» **Exercise objective**
Leave out all pictures. Return exactly the lines from the top of the material through the line containing "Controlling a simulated".

──────────────────────────────

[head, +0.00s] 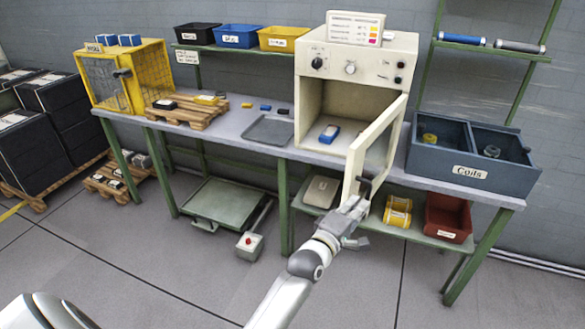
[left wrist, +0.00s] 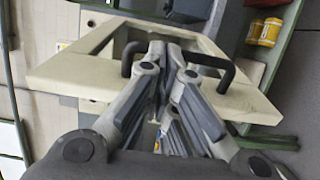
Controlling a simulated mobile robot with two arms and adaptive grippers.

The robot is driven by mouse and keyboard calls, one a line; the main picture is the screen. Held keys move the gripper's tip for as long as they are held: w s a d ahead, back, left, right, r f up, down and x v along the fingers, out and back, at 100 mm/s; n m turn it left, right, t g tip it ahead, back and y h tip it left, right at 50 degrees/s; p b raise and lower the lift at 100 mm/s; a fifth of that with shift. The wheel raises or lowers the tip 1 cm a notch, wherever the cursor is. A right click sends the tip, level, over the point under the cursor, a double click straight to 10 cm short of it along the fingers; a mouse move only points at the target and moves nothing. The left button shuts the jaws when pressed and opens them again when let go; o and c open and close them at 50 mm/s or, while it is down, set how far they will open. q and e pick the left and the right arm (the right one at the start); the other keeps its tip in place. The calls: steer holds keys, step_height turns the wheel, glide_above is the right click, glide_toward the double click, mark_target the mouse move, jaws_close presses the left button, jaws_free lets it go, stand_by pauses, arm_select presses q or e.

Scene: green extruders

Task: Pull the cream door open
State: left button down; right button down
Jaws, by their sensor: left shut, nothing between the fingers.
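The cream door (head: 374,130) belongs to the cream cabinet (head: 312,92) on the bench. It stands swung outward, with a window in its frame and the cabinet's inside visible. Its dark handle (head: 365,186) is low on the outer side. My left gripper (head: 354,205) is at the handle with its fingers shut. In the left wrist view the fingers (left wrist: 170,48) lie close to the handle (left wrist: 228,72), which shows on both sides of them, in front of the door (left wrist: 70,75). Nothing shows gripped; whether they touch the handle is unclear. My right gripper is not in view.
A blue-and-white block (head: 329,134) lies inside the cabinet. A dark coil bin (head: 433,166) stands right of the door. Yellow rolls (head: 397,211) and a red bin (head: 447,218) sit on the lower shelf near my arm. The floor in front is clear.

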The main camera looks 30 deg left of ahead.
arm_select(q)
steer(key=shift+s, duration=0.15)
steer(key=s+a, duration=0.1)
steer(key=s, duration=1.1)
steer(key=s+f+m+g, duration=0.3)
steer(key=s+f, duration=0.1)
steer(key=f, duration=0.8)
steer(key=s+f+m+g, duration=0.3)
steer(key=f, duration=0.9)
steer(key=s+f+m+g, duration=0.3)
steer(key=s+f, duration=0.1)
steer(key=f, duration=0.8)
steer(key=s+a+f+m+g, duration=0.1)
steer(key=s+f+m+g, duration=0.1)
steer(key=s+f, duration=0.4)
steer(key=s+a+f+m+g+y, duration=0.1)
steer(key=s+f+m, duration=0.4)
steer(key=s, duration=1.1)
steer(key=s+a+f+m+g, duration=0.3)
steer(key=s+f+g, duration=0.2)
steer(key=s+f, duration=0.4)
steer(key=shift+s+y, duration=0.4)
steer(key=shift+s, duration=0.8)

──────────────────────────────

» **Final answer**
[head, +0.00s] 
[left wrist, +0.00s] 
Controlling a simulated mobile robot with two arms and adaptive grippers.

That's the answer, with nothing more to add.